I'm converting a Go program that decodes email messages. It currently runs iconv to do the actual decoding, which of course has overhead. I would like to use the golang.org/x/text/transform
and golang.org/x/net/html/charset
packages to do this. Here is working code:
// cs is the charset that the email body is encoded with, pulled from
// the Content-Type declaration.
enc, name := charset.Lookup(cs)
if enc == nil {
log.Fatalf("Can't find %s", cs)
}
// body is the email body we're converting to utf-8
r := transform.NewReader(strings.NewReader(body), enc.NewDecoder())
// result contains the converted-to-utf8 email body
result, err := ioutil.ReadAll(r)
That works great except for when it encounters illegal bytes, which unfortunately is not an uncommon experience when dealing with email in the wild. ioutil.ReadAll() returns an error and all the converted bytes up until the problem.
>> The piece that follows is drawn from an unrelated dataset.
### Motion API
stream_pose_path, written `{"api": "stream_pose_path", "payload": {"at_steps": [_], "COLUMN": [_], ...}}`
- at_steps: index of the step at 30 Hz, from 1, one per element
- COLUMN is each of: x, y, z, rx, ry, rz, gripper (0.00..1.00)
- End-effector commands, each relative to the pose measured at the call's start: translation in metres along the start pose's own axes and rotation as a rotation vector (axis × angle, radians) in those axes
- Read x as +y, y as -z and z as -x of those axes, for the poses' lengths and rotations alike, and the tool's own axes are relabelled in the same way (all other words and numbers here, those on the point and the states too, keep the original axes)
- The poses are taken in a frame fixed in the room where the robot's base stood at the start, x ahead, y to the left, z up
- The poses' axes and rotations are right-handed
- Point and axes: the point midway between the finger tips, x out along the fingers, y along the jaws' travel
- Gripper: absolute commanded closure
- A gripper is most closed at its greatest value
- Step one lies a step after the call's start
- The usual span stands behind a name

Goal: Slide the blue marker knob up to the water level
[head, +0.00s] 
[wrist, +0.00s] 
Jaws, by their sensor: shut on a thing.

Is there a way to tell the transform package to ignore illegal bytes? Right now, we use the -c flag to iconv to do that. I've gone through the docs for the transform package, and I can't tell if it's possible or not.
UPDATE: Here's a test program that shows the problem (the Go playground doesn't have the charset or transform packages...). The raw text was taken from an actual email. Yep, it's in English, and yep, the charset in the email was set to EUC-KR. I need it to ignore that apostrophe.
package main
import (
"io/ioutil"
"log"
"strings"
"golang.org/x/net/html/charset"
"golang.org/x/text/transform"
)
func main() {
raw := `So, at 64 kBps, or kilobits per second, you’re getting 8 kilobytes a second.`
enc, _ := charset.Lookup("euc-kr")
r := transform.NewReader(strings.NewReader(raw), enc.NewDecoder())
result, err := ioutil.ReadAll(r)
if err != nil {
log.Printf("ReadAll returned %s", err)
}
log.Printf("RESULT: '%s'", string(result))
}
Here is the solution I went with. Instead of using a Reader, I allocate the destination buffer by hand and call the Transform()
function directly. When Transform()
errors out, I check for a short destination buffer, and reallocate if necessary. Otherwise I skip a rune, assuming that it is the illegal character. For completeness, I should also check for a short input buffer, but I do not do so in this example.
raw := `So, at 64 kBps, or kilobits per second, you’re getting 8 kilobytes a second.`
enc, _ := charset.Lookup("euc-kr")
dst := make([]byte, len(raw))
d := enc.NewDecoder()
var (
in int
out int
)
for in < len(raw) {
// Do the transformation
ndst, nsrc, err := d.Transform(dst[out:], []byte(raw[in:]), true)
in += nsrc
out += ndst
if err == nil {
// Completed transformation
break
}
if err == transform.ErrShortDst {
// Our output buffer is too small, so we need to grow it
log.Printf("Short")
t := make([]byte, (cap(dst)+1)*2)
copy(t, dst)
dst = t
continue
}
// We're here because of at least one illegal character. Skip over the current rune
// and try again.
_, width := utf8.DecodeRuneInString(raw[in:])
in += width
}
enc.NewDecoder()
results in a transform.Transformer
. The doc of NewDecoder()
says:
Transforming source bytes that are not of that encoding will not result in an error per se. Each byte that cannot be transcoded will be represented in the output by the UTF-8 encoding of '\uFFFD', the replacement rune.
This tells us it is the reader failing on the replacement rune (also known as the error rune). Fortunately it is easy to strip those out.
golang.org/x/text/transform
provides two helper functions we can use to solve this problem. Chain()
takes a set of transformers and chains them together. RemoveFunc()
takes a function and filters out all bytes for which it returns true.
Something like the following (untested) should work:
filter := transform.Chain(enc.NewDecoder(), transform.RemoveFunc(func (r rune) bool {
return r == utf8.RuneError
}))
r := transform.NewReader(strings.NewReader(body), filter)
That should filter out all rune-errors before they get to the reader and blow up.